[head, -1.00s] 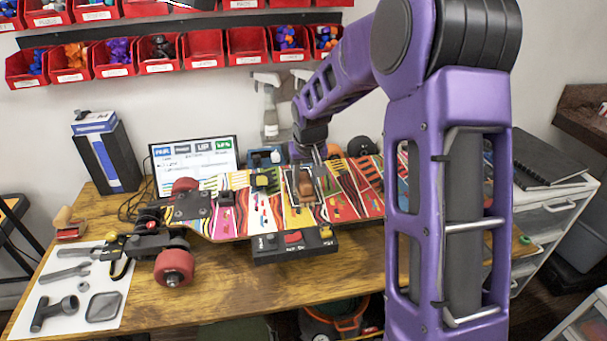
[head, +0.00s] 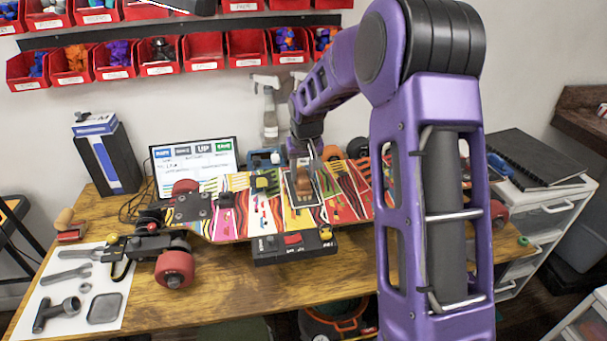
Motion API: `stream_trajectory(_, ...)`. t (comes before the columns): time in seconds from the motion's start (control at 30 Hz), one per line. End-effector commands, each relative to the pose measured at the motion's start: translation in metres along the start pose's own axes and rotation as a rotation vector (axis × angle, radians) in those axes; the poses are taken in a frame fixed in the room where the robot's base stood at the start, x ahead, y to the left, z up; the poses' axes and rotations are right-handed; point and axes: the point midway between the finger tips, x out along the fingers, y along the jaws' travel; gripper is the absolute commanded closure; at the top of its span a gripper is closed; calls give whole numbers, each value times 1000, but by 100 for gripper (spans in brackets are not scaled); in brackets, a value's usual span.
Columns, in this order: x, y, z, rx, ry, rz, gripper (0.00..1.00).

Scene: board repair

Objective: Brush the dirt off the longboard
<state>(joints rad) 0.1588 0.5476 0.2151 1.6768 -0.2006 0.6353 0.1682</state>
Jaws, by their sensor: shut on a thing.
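The longboard (head: 232,222) lies across the workbench, its deck covered in bright multicolored stripes, with red wheels at its left end. My gripper (head: 311,172) is low over the middle of the deck. It is shut on a brown, block-like thing, which looks like a brush (head: 303,184), close above or touching the deck; I cannot tell which. Small colored marks are scattered over the deck; I cannot tell dirt from pattern. My arm hides part of the deck's right side.
A black box with a red switch (head: 293,239) is at the deck's front edge. A white sheet with tools (head: 105,285) and a wooden-handled red tool (head: 68,228) lie at left. A screen (head: 195,160) and spray bottle (head: 268,108) stand behind.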

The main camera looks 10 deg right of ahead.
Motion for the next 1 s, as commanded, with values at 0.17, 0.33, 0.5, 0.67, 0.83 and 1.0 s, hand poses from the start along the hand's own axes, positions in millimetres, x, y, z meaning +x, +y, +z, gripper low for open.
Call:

***

EXERCISE
Take exactly the lines from the one containing "Jaws, by their sensor: shut on a thing." through the one containing "The main camera looks 10 deg right of ahead." in the data above, and output them with nothing added.

THE RESPONSE
Jaws, by their sensor: shut on a thing.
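The longboard (head: 232,222) lies across the workbench, its deck covered in bright multicolored stripes, with red wheels at its left end. My gripper (head: 311,172) is low over the middle of the deck. It is shut on a brown, block-like thing, which looks like a brush (head: 303,184), close above or touching the deck; I cannot tell which. Small colored marks are scattered over the deck; I cannot tell dirt from pattern. My arm hides part of the deck's right side.
A black box with a red switch (head: 293,239) is at the deck's front edge. A white sheet with tools (head: 105,285) and a wooden-handled red tool (head: 68,228) lie at left. A screen (head: 195,160) and spray bottle (head: 268,108) stand behind.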

The main camera looks 10 deg right of ahead.

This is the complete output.